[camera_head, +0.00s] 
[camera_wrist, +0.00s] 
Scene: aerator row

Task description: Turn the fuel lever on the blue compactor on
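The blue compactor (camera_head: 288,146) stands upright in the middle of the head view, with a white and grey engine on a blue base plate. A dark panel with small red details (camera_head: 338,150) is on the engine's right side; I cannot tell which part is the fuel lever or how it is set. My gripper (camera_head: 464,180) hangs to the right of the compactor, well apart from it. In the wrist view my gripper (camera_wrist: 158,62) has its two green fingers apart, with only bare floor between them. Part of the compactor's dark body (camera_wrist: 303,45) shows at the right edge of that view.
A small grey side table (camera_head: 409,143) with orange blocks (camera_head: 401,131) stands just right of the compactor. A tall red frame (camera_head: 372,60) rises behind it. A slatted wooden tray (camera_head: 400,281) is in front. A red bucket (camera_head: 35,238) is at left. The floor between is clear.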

################

From the "Task description: Turn" line to the close of the listing, restate each line word for word.

Task description: Turn the fuel lever on the blue compactor on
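The blue compactor (camera_head: 288,146) stands upright in the middle of the head view, with a white and grey engine on a blue base plate. A dark panel with small red details (camera_head: 338,150) is on the engine's right side; I cannot tell which part is the fuel lever or how it is set. My gripper (camera_head: 464,180) hangs to the right of the compactor, well apart from it. In the wrist view my gripper (camera_wrist: 158,62) has its two green fingers apart, with only bare floor between them. Part of the compactor's dark body (camera_wrist: 303,45) shows at the right edge of that view.
A small grey side table (camera_head: 409,143) with orange blocks (camera_head: 401,131) stands just right of the compactor. A tall red frame (camera_head: 372,60) rises behind it. A slatted wooden tray (camera_head: 400,281) is in front. A red bucket (camera_head: 35,238) is at left. The floor between is clear.

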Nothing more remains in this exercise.